Find the lines below that contain the word "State" and count them. Only the number should be given.
:: Dataset records ::
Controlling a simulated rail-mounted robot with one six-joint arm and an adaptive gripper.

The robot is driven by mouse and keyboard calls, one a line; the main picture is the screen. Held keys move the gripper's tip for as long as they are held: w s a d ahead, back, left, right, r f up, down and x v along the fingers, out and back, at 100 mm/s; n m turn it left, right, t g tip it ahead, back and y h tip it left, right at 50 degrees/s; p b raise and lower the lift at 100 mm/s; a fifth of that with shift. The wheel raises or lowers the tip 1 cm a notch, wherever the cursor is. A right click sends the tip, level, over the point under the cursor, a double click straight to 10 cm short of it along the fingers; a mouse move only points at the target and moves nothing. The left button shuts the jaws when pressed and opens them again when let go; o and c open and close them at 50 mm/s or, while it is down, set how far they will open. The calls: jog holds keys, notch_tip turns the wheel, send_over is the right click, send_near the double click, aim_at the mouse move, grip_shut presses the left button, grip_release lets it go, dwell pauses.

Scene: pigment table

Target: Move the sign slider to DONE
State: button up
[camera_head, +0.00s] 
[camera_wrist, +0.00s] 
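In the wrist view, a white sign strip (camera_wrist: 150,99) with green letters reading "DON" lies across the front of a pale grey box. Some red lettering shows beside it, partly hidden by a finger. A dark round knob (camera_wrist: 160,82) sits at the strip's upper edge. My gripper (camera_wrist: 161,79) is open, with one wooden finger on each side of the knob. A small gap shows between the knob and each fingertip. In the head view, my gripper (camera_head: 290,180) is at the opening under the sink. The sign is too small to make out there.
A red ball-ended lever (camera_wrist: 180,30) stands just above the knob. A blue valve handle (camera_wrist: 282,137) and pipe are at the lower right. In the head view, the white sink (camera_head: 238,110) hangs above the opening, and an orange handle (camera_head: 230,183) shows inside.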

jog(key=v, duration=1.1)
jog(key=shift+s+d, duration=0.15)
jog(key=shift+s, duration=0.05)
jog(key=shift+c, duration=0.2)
:::
:: Dataset records ::
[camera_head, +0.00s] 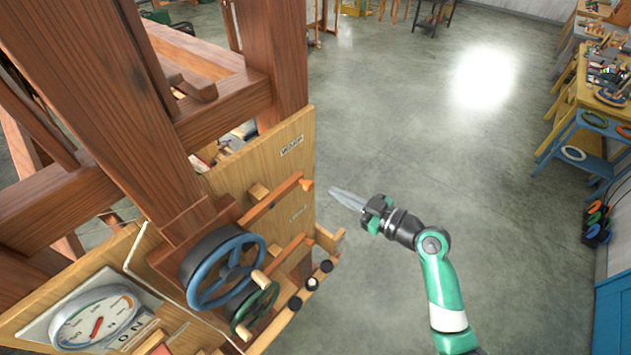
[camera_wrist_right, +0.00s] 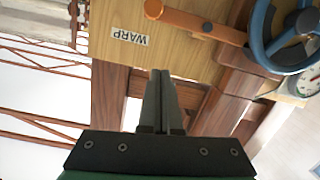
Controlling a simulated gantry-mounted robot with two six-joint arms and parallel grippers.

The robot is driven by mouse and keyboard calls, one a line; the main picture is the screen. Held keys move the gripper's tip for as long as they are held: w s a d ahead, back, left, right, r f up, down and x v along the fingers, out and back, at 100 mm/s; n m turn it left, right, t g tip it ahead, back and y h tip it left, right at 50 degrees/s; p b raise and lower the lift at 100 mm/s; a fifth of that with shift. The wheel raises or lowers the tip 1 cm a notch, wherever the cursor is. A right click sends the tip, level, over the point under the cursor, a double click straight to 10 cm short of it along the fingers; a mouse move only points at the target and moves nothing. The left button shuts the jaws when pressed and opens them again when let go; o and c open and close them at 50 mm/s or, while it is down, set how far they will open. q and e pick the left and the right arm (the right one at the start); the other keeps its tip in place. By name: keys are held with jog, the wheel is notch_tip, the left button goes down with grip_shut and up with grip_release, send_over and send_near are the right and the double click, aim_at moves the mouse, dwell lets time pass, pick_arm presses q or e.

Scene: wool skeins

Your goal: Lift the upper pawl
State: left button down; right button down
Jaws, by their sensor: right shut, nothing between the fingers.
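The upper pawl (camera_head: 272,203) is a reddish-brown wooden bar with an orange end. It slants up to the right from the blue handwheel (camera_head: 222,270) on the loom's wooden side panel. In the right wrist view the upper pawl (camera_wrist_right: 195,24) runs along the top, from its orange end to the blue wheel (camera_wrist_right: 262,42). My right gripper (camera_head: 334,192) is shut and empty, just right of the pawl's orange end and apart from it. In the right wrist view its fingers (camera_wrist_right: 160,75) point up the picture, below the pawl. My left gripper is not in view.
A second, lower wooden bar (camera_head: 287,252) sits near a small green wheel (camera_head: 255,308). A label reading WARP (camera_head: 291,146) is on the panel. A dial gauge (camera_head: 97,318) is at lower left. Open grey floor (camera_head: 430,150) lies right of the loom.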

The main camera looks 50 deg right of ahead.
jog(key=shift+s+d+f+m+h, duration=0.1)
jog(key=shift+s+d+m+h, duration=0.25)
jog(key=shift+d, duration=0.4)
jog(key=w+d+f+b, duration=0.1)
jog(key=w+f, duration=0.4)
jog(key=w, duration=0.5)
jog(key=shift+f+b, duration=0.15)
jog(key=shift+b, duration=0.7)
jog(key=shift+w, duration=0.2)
:::
:: Dataset records ::
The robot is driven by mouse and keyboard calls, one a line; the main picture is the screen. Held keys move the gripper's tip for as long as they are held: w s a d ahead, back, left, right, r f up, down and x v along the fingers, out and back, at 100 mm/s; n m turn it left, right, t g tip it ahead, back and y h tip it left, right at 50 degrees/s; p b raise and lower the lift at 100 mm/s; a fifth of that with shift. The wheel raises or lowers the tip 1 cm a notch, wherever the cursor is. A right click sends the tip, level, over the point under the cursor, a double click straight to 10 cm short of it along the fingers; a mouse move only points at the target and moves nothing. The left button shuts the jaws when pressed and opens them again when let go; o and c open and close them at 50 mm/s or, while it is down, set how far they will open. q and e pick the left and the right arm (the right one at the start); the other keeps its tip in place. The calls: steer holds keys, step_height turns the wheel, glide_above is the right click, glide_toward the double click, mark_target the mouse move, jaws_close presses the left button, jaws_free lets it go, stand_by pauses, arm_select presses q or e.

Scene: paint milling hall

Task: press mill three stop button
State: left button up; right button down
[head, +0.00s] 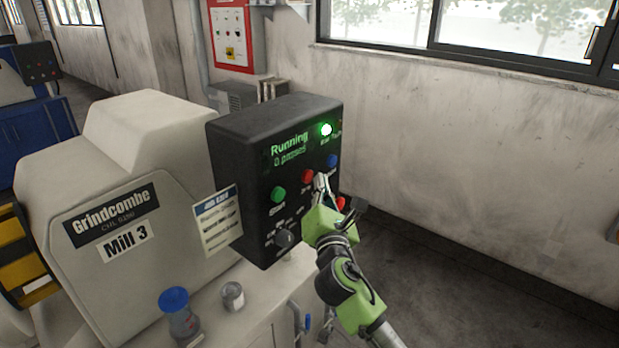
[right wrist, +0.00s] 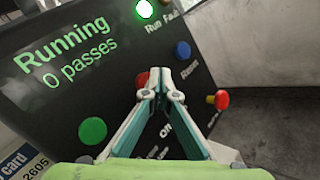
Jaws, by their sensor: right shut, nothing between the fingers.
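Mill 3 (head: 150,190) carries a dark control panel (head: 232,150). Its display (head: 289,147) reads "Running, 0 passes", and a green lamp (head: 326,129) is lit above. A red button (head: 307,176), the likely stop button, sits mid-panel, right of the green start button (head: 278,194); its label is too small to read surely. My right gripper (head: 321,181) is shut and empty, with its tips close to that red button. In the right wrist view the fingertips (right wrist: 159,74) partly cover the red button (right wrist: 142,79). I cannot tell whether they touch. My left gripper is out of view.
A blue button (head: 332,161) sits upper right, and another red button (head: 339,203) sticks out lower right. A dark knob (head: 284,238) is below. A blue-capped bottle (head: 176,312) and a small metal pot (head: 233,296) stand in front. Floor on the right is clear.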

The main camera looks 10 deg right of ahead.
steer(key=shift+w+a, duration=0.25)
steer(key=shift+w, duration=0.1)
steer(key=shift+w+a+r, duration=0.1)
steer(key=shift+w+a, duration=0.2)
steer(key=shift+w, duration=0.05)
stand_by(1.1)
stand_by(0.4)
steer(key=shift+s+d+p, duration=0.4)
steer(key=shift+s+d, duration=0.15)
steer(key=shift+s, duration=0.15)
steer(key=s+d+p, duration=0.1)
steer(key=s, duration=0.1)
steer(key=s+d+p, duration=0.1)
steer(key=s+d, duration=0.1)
:::
(Response to the exercise): 3